Les changements climatiques sont également en cause : lorsque la neige fond et qu’elle devient dure, le caribou n’est alors pas en mesure d’accéder au lichen qui pousse en dessous pour se nourrir durant l’hiver.

Faux débat

La Stratégie québécoise de protection des caribous forestiers et montagnards initialement prévue en 2019 traîne la jambe, en raison de la pression de l’industrie forestière. Le gouvernement fédéral menace d’ailleurs de prendre le relai, au regard du manque d’actions et de stratégies réelles de protection.

La responsable de la campagne Forêt boréale fait remarquer un glissement des compétences provinciales de la gestion de la forêt vers la gestion des ressources pour l’industrie forestière. Dans ce cadre, les communautés autochtones n’hésitent pas à faire obstacle. Il s’agit d’ailleurs de l’un des seuls droits qu’elles portent et qui est garanti par l’article 35 de la Constitution canadienne : celui d’exister sur leurs propres territoires.

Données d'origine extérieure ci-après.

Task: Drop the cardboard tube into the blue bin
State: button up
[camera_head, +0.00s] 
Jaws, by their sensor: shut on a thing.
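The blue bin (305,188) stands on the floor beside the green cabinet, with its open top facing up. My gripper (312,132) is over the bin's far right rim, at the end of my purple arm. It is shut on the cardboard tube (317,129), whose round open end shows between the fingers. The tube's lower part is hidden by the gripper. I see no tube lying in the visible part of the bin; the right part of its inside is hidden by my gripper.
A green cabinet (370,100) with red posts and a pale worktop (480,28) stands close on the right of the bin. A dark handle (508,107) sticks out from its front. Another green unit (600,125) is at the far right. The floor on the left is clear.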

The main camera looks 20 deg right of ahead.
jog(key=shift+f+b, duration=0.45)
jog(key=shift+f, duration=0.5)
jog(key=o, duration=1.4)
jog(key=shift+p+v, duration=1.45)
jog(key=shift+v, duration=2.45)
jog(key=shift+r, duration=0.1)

En outre, la protection du caribou est débattue car il y existe une crainte de perdre une capacité économique que l’on pensait éternelle, d’après Melissa Mollen Dupuis. Rappelons que certaines forêts qui sont en train d’être coupées étaient autrefois considérées comme économiquement non viables. Et pourtant… L’industrie forestière est gourmande et en même temps, la ressource n’a pas le temps de se renouveler. Pire! Elle est détruite par des incendies de plus en plus fréquents en raison des changements climatiques.

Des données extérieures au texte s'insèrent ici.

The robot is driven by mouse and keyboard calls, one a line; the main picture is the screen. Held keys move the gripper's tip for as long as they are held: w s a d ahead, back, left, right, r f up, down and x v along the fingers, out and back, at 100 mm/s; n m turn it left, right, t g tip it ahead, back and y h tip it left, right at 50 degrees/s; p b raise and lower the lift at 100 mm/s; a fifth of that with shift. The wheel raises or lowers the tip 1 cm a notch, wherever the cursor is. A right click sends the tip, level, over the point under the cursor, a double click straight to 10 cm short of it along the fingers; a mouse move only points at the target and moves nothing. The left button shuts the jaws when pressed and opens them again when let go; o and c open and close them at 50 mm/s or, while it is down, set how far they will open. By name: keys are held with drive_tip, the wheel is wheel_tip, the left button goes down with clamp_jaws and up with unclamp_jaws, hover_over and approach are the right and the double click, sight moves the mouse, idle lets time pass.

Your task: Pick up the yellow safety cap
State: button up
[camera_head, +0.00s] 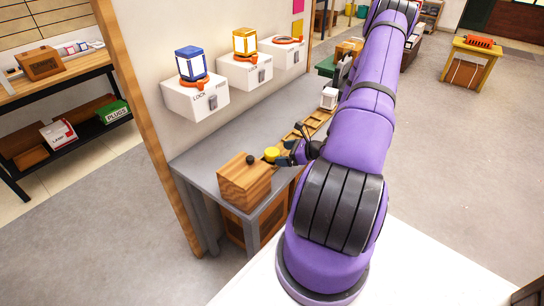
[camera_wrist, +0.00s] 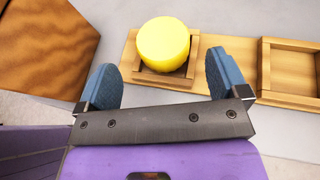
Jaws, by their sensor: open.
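The yellow safety cap (camera_wrist: 164,44) is a round yellow piece sitting in the end compartment of a wooden tray (camera_wrist: 235,52), in the wrist view. In the head view the cap (camera_head: 271,154) shows small, just right of a wooden box, with the tray (camera_head: 318,122) running away from it along the grey bench. My gripper (camera_wrist: 162,80) is open, with its two blue fingers apart and nothing between them. The cap lies just beyond the fingertips, roughly centred between them. In the head view my gripper (camera_head: 284,157) is at the cap's right, partly hidden by my arm.
A wooden box with a black knob (camera_head: 245,180) stands at the bench's near end, close left of the cap; its side shows in the wrist view (camera_wrist: 45,42). White wall boxes with a blue lamp (camera_head: 191,64) and a yellow lamp (camera_head: 245,42) hang above the grey bench (camera_head: 205,158).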

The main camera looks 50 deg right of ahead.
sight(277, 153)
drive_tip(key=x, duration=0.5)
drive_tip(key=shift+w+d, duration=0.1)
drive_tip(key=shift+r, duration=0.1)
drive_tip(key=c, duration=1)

Enfin, la mise en enclos des derniers survivants des cheptels est un « faux pansement », selon la responsable de la campagne boréale. Lorsque la neige s’accumule sur les côtés, les prédateurs sont alors libres de passer par-dessus et de faire des ravages. De plus, le caribou a besoin d’espace pour migrer et se reproduire sur des sites qui sont protégés pour les mises bas. Ces lieux, qui étaient auparavant sécuritaires et accessibles pour les femelles, le sont moins désormais.